В начале 1917 г. А. Г. Достоевская, испугавшись развития революционных событий в Петрограде и попытавшись сначала продолжить работу над неизданной частью архива в привычном Сестрорецке,14 но не нашедшая необходимого для работы покоя и там, решила уехать в Сочи, близ которого у нее было имение.15 Здесь она и надеялась продолжить свою работу. Для этого часть рукописей была ею отправлена в Адлер почтой,16 а наиболее ценная часть увезена в чемоданах.17 Поселившись в имении, Анна Григорьевна возобновила свою работу над рукописями, успев снять копии с писем Достоевского к ней.18 Но обстоятельства вновь вынудили ее спешно покинуть свой дом19 и бежать через Туапсе в Крым, где в это время жила семья ее сына Федора Федоровича и где у Анны Григорьевны был еще один дом.20
Одна из версий вокруг факта бегства Анны Григорьевны гласила, что она оставила часть архива у знакомых в Сочи. Более убедительным представляется иное предположение: Достоевская направлялась в Крым через Туапсе, где пробыла, согласно только что упоминавшемуся свидетельству внука, какое-то время, и там у нее рукописи и пропали. Ведь именно из Туапсе прорывался в Сочи ‘без пропуска’ тоже уже упоминавшийся ‘поручик Вронский’, именовавшийся в прессе то ‘офицером меньшевистской гвардии’,21 то ‘грузинским гвардейским офицером’.22 То ли Анна Григорьевна доверилась Вронскому, то ли он похитил у нес рукописи23 — вряд ли теперь можно установить.
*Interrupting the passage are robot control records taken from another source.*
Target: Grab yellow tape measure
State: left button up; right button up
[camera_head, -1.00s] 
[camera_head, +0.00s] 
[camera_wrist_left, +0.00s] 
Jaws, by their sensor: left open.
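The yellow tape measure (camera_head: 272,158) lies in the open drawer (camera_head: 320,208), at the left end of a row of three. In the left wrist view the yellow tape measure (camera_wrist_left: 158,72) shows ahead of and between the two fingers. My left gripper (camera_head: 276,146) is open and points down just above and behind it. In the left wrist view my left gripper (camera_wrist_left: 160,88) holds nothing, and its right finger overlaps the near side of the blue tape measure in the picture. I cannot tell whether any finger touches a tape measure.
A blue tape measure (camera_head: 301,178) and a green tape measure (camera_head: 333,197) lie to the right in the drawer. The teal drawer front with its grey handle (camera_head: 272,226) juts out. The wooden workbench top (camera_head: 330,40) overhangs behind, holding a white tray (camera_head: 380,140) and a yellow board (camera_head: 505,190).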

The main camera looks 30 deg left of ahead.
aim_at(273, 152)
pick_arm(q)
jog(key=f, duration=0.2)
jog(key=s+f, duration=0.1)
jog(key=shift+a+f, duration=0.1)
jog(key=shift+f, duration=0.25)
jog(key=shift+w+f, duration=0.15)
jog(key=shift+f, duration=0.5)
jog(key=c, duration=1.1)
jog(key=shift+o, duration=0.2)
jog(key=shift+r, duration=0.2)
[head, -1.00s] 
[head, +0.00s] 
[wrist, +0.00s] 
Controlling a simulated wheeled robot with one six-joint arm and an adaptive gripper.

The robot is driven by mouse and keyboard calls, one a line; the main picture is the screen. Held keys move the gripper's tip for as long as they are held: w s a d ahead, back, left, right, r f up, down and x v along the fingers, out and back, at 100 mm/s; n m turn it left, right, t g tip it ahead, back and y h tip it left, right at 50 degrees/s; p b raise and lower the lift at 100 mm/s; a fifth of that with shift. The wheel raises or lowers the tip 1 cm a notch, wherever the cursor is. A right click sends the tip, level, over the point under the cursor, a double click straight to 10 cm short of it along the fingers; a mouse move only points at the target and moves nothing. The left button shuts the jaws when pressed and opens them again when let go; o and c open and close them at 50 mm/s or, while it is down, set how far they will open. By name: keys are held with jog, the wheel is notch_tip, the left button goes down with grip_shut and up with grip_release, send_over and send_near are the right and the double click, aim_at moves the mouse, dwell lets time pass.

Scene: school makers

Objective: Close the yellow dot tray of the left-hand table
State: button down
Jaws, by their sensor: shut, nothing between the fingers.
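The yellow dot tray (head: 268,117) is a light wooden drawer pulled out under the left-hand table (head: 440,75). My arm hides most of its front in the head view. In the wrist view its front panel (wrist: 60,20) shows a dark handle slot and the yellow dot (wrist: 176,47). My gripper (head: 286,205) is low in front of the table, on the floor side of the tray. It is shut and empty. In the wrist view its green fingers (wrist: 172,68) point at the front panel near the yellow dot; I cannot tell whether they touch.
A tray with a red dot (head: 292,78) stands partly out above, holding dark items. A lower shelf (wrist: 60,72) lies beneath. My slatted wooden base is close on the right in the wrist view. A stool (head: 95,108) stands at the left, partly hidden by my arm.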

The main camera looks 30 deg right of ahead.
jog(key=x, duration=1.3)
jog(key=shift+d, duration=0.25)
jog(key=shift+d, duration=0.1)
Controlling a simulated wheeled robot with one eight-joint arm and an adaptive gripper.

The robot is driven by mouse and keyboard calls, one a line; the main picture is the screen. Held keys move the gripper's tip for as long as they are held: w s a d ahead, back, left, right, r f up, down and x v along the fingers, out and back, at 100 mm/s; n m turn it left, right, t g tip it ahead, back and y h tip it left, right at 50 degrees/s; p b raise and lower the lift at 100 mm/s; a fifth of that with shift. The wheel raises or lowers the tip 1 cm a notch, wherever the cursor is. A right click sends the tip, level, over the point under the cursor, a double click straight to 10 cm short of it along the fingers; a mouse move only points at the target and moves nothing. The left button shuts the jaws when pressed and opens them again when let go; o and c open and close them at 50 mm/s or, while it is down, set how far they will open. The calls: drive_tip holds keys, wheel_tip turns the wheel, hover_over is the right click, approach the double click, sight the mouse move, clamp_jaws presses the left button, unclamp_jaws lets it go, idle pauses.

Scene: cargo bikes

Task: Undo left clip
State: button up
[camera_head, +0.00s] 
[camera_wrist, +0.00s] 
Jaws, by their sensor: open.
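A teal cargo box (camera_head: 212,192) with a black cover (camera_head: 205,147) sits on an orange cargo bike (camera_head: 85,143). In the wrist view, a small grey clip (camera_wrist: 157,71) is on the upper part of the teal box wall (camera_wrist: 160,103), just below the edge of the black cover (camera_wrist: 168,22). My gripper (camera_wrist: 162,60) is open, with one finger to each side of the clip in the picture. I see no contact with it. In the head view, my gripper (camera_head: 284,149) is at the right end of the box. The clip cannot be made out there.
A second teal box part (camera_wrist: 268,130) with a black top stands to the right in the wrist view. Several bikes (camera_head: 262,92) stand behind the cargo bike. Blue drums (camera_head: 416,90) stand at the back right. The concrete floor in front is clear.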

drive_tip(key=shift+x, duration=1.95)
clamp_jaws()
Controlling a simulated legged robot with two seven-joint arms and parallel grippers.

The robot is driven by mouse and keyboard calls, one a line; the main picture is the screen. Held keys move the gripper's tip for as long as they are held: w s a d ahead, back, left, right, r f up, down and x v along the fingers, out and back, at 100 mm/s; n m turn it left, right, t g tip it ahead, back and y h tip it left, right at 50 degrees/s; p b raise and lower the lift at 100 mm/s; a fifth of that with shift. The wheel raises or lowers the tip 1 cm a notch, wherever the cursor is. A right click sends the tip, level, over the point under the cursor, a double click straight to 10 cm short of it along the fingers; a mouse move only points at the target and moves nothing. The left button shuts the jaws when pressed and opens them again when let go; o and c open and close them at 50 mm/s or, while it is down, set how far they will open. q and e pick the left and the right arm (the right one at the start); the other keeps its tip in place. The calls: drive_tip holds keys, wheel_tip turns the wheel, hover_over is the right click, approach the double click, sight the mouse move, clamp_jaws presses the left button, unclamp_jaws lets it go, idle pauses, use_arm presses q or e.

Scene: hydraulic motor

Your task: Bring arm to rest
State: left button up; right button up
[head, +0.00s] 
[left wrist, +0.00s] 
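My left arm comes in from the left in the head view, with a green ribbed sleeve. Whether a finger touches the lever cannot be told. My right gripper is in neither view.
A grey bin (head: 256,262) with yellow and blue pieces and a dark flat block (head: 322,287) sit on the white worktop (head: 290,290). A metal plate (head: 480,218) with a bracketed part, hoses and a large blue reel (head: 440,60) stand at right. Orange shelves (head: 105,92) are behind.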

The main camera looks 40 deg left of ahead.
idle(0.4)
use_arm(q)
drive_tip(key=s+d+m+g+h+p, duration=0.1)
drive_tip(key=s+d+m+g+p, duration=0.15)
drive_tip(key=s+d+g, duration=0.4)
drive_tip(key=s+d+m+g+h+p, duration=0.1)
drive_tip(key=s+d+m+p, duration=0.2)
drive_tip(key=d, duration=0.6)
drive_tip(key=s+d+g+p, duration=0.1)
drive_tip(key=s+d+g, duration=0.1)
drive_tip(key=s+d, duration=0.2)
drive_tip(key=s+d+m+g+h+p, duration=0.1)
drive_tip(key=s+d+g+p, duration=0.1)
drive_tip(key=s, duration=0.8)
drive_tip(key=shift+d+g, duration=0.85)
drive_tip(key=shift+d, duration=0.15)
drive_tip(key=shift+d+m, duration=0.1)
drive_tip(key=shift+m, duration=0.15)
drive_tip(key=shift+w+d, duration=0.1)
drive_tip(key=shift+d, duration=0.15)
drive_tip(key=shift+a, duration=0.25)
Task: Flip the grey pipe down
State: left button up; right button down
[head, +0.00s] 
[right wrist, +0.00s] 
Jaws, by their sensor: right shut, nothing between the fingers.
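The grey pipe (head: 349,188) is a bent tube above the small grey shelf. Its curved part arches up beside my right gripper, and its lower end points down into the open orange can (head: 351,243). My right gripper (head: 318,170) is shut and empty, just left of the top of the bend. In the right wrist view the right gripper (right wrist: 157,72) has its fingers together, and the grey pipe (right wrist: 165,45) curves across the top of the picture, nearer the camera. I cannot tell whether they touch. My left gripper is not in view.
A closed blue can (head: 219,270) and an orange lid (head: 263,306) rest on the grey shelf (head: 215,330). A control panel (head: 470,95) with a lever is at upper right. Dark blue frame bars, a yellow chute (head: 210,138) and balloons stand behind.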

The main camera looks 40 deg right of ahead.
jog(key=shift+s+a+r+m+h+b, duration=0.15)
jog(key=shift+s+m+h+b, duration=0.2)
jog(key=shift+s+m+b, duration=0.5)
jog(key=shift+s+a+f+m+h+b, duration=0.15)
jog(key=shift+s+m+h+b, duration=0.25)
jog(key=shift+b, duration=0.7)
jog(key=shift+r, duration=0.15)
Известно только, что вскоре после этого трагического происшествия на Кавказе предпринимались самые спешные меры к розыску рукописей, которые вдруг обнаруживались и даже какое-то время хранились в государственном учреждении, откуда вновь исчезали.24 Причиной этого в значительной степени была ставшая известной сумма (12 млн. р. золотом), которую лица, похитившие рукописи, за нее запрашивали, а также обнаруженная правительством России готовность заплатить эту сумму. Дело поступило в Чрезвычайную комиссию, направившую в соответствующую инстанцию следующий документ:

‘Представителю Комитета освобождении Черноморья
тов. П. Джанашия
Заведующего Особым отделом и коменданта
Ревследкома Г. Д. Алшибая

Докладная записка

Комитетом освобождения Черноморской губернии 28 марта с<его> г<ода> был командирован из Сочи в Грузию для розыска и ареста бывшего сотрудника Ревследкома И. Канделаки, похитившего рукописи Ф. М. Достоевского, каковые были сотрудниками Ревследкома отобраны при обыске у кого-то и хранились в Ревследкоме. Для этой цели <...> я был снабжен письмом на имя товарища Чайкина, чтобы последний оказал бы мне помошь в деньгах <...>. Не зная места пребывании разыскиваемого Канделаки, мне приходилось разъезжать в разные местности Грузии и узнавать его местонахождение. И в конце концов мне удалось его разыскать, который дал словесные показания, что рукописи эти у него находились и что он оставил их в Гаграх для передачи М. Ломджария, что рукописи эти были отобраны им у поручика Вронского. Имея в виду, что показание Вронского могло иметь для дела весьма большое значение, я разыскал его и снял с него показание. Несколько писем (Достоевского. — Т. О.) при первой же встрече передал мне сам Канделаки <...> Произведенное мною дознание, рукописи, отобранные у Канделаки, и самого Канделаки и вам представляю на дальнейшее расследование.

19 IV 20 г. г. Гагры

P. S. Письмо на имя Чайкина тоже представляю. Г. Алшибая’.25
Итак, к апрелю 1920 г. рукописи были похищены из Ревследкома ее сотрудником И. А. Канделаки и, согласно его заявлению, значительная их часть была оставлена им в Гаграх для передачи некоему М. Ломджария. Часть рукописей (по-видимому, незначительную), Канделаки оставил при себе, как выяснится, для того, чтобы вызывать интерес потенциальных покупателей предъявлением подлинников.
Но ни Вронский, ни Канделаки, находившиеся попеременно в Ревследкоме, работе следствия не помогли, рукописи исчезли, а Ревследком передал дело как безнадежное властям России. Об этом гласит следующий документ:

‘2 XI 1920.
Полномочному Представительству
Российской Советской Федеративной
Социалистической Республики

Среди <...> дел, которые, как известно Представительству, передаются ликвидационным Бюро по мере того, как оно перестает иметь возможность предпринять по ним дальнейшие шаги, имеется и одно совершенно не терпящее отлагательства дело <...>.
Это дело о похищении двух пудов рукописей Достоевского.
Препровождая подлинное дело, я не сомневаюсь, что Представительством будут приняты, как в Грузии, так и на Черноморье, самые энергичные меры для разыскания того литературного сокровища.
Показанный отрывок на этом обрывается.